One of the things I tell my students at the beginning of each semester is that they should trust that the reader can infer a great deal of information from strongly constructed lines, from metaphors, from careful word choice, so they shouldn’t feel obliged to get every little detail of “the story” in. It basically has to do with the lesson of economy, which is one of great poetry’s most salient characteristics. In editing and re-editing our own work, we must train ourselves to take everything out of the poem that doesn’t absolutely have to be there, sometimes including “a” and “the.”

I understand you have a new book of poetry, Out of this World, coming out in April. Can you give us a foretaste of it? What direction does it take in the arc of your development as a poet?
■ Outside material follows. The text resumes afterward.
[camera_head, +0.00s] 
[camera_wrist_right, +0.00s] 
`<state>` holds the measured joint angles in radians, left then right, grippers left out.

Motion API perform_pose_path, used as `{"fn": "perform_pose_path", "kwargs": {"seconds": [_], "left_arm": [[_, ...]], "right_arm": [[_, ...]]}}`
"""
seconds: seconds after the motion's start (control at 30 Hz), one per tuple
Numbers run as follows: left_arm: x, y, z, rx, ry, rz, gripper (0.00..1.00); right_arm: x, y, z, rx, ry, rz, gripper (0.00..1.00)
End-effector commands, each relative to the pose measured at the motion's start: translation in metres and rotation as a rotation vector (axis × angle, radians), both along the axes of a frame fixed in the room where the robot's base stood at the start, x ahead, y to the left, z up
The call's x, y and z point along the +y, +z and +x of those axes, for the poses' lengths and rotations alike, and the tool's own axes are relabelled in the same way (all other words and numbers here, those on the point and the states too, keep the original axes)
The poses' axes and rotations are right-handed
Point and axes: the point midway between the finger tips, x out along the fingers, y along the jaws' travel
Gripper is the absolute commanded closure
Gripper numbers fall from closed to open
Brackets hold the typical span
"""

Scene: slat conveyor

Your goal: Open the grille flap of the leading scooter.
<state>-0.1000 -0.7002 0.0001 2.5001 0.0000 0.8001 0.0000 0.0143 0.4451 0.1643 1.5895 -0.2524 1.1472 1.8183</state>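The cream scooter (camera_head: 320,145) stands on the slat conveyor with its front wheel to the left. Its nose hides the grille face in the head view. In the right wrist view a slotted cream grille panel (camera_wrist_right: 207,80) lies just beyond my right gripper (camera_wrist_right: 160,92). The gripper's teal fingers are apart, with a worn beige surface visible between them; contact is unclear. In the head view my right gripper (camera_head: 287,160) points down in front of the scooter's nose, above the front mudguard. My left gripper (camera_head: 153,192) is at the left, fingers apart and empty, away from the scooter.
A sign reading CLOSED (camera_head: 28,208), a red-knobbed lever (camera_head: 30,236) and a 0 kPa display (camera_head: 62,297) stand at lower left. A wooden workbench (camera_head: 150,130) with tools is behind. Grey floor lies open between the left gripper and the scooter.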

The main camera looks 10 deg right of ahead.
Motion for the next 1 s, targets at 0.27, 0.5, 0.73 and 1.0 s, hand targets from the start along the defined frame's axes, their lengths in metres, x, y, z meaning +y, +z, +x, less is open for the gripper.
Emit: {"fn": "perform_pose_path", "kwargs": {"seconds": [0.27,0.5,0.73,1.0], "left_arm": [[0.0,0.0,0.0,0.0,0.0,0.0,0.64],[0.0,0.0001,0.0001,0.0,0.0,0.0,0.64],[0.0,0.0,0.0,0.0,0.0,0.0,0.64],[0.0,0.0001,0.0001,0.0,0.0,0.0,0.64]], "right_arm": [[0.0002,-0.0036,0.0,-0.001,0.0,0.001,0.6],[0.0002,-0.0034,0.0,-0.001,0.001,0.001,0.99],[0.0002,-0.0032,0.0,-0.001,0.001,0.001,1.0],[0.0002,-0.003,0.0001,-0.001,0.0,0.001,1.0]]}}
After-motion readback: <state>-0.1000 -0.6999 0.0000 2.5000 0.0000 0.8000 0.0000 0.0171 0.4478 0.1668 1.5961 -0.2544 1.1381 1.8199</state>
I’ve changed the title of that book several times already, and now I’m pretty sure it’s going to be called Edge. In it you’ll see the long, skinny poems I’ve been talking about — mostly one to four syllables per line. I like to think I’m achieving ever more compression of sound and sense to fit within those slender borders. Ah — there’s another monosonnet, this one with two stanzas. Since I finished the manuscript of Edge, and since the machinery of poetry production grinds exceeding slow, I’m now a third of the way through another book. A year and a half ago I magically turned into a birder, and the new poems are all about birds — so far I’ve written about a Cardinal, a Whimbrel, Pelicans, a Killdeer, sparrowing, spishing, my cat who eats birds, Starlings, Brown-headed cowbirds, and a Burrowing Owl. But there are 914 species of birds in North America, so I’ve got a ways to go. Oh. I’ve also got a poem about a radish in there amongst the birds.